[START Dataset content]
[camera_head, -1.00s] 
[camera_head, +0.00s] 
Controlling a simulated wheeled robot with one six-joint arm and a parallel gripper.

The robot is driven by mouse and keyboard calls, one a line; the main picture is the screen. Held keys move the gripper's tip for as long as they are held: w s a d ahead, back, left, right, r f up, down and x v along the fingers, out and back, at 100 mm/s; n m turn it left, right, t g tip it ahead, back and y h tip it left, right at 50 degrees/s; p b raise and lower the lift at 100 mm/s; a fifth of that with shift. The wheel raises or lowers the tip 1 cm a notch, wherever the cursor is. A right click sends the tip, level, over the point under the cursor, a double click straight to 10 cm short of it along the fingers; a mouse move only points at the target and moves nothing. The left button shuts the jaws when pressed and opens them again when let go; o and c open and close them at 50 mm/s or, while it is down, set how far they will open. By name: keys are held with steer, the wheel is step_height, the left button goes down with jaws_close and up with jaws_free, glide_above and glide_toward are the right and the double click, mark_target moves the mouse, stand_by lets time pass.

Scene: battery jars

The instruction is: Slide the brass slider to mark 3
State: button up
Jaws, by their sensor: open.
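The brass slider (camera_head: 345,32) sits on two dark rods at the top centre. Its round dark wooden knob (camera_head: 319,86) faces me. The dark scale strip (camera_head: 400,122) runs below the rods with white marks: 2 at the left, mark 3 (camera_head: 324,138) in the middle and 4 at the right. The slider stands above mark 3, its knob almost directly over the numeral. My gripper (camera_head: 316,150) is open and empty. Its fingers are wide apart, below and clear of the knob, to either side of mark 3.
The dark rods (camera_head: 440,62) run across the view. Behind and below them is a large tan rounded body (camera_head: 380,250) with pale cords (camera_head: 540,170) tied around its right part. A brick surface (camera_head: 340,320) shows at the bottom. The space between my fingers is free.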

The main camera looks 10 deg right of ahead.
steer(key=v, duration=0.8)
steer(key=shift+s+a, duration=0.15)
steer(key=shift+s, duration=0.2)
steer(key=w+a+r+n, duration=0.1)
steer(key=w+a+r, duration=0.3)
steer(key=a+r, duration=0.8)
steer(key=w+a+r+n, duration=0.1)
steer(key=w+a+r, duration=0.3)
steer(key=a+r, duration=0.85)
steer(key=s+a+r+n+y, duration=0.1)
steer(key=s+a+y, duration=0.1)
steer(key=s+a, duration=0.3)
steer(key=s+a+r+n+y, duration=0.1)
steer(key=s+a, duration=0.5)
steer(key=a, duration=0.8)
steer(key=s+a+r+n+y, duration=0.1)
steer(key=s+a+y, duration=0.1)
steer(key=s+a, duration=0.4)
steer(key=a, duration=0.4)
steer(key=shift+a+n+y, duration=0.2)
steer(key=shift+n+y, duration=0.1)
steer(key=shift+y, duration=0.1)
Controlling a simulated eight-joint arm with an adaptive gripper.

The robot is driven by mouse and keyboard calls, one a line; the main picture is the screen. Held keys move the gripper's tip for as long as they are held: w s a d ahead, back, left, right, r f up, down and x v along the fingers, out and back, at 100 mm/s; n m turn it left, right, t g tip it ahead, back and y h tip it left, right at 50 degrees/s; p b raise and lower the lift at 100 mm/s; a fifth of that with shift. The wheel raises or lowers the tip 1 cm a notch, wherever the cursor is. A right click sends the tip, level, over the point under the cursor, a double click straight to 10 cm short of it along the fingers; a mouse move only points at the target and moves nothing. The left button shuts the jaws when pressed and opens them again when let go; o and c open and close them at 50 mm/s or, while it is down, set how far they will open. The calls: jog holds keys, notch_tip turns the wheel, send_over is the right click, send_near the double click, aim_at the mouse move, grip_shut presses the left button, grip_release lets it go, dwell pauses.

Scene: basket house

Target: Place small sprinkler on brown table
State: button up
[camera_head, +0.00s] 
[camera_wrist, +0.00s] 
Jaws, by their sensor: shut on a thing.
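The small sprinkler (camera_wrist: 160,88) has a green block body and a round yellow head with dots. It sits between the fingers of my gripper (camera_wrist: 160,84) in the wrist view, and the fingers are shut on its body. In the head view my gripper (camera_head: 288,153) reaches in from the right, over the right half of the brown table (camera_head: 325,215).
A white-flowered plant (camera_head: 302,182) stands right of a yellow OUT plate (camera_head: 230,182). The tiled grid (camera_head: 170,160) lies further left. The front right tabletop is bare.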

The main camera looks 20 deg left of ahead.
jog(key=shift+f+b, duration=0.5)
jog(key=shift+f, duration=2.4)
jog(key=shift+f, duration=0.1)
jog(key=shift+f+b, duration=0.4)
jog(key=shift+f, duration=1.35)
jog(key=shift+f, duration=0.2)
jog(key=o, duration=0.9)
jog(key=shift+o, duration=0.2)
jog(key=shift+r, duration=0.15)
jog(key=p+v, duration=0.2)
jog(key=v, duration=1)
[END Dataset content]
[START Dataset content]
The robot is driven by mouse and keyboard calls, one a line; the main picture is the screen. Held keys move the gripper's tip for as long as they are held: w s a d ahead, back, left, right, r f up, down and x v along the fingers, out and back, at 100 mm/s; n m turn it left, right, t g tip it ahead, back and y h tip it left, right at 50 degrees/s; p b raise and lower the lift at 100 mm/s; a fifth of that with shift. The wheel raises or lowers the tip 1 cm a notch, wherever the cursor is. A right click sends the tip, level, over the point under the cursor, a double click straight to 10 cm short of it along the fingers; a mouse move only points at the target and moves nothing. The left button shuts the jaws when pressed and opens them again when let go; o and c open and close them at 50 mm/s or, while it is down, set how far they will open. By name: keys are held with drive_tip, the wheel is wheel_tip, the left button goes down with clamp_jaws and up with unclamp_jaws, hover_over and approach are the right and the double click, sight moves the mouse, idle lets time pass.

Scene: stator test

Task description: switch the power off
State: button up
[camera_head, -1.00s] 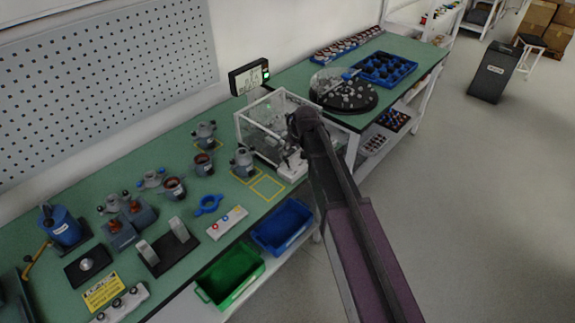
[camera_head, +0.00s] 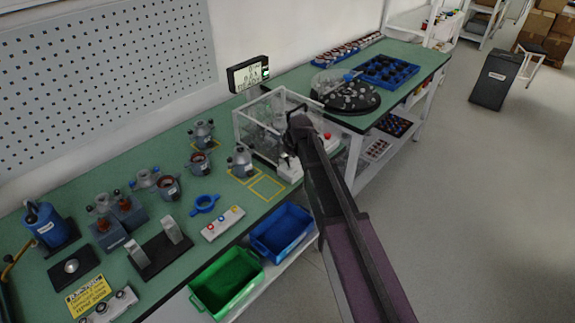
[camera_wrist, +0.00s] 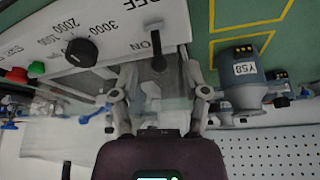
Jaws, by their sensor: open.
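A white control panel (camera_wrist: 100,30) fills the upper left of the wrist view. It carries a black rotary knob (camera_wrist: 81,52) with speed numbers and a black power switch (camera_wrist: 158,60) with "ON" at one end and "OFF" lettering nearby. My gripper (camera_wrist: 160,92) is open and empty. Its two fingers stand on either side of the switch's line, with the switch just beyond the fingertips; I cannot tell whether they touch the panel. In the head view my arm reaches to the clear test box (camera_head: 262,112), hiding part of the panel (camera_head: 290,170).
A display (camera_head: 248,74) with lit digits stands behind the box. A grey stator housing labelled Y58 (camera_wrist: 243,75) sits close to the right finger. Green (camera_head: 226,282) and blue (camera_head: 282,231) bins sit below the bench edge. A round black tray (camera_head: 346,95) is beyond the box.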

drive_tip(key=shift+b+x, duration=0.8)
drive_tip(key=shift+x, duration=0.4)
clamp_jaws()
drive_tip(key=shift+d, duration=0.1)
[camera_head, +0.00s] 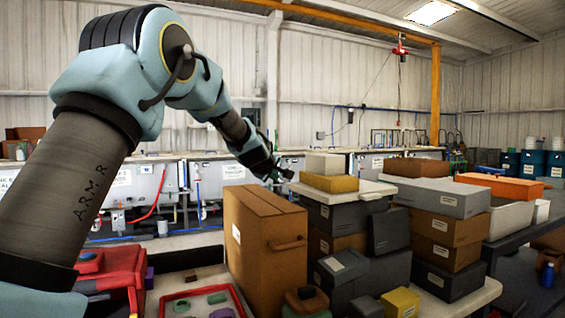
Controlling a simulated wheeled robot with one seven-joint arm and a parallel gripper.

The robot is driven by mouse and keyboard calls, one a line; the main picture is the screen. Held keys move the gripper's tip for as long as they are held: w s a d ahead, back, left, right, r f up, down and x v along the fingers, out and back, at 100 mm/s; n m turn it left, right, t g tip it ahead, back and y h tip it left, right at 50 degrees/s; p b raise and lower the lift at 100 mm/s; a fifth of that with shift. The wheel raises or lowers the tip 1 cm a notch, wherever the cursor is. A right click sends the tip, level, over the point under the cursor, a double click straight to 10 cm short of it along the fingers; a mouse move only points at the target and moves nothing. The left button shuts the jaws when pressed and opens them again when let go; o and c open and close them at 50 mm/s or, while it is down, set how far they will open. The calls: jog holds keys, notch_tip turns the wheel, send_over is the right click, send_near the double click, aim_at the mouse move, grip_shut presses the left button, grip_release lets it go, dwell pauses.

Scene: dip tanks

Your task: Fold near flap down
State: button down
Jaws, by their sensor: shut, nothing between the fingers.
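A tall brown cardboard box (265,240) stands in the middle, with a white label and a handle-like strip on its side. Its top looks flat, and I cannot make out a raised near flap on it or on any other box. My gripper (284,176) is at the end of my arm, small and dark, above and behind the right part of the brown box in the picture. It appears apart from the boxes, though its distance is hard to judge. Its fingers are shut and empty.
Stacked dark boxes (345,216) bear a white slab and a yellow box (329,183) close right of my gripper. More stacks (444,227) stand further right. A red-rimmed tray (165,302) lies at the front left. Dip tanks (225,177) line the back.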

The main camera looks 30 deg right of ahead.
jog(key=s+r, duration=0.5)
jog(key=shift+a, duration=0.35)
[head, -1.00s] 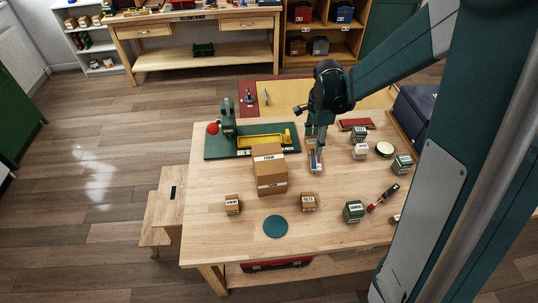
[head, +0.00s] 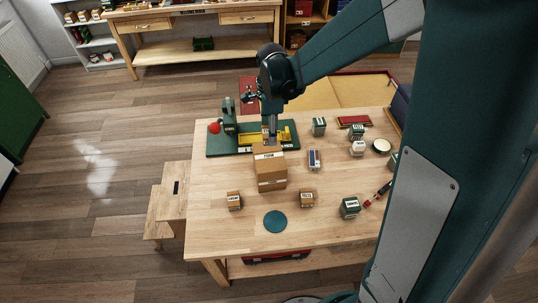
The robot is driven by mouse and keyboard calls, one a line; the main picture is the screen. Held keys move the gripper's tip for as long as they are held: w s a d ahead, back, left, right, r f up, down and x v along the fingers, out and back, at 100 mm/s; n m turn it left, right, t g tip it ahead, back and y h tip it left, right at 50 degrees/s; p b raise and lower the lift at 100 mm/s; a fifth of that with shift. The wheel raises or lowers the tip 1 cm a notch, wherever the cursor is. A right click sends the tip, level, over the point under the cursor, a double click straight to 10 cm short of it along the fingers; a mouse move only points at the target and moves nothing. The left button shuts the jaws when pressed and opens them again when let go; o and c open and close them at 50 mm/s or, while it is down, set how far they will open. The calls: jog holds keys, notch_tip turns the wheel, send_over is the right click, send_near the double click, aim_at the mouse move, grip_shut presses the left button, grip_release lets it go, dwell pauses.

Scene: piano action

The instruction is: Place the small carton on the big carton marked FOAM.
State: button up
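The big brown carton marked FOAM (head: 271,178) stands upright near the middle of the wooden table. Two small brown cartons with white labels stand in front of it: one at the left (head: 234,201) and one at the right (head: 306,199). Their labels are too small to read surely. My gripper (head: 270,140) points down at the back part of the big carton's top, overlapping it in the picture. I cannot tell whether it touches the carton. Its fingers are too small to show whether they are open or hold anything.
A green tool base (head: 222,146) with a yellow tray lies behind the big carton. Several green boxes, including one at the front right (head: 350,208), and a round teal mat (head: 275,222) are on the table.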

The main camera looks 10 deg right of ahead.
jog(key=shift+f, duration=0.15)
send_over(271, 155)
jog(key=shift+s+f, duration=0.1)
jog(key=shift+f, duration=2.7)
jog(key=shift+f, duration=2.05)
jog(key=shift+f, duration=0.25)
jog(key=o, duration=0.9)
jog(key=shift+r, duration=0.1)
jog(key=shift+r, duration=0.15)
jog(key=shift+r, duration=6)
[END Dataset content]
Given task —
Tally the lines in this data that hold the word "Scene" and state only the count.

Task solution —
5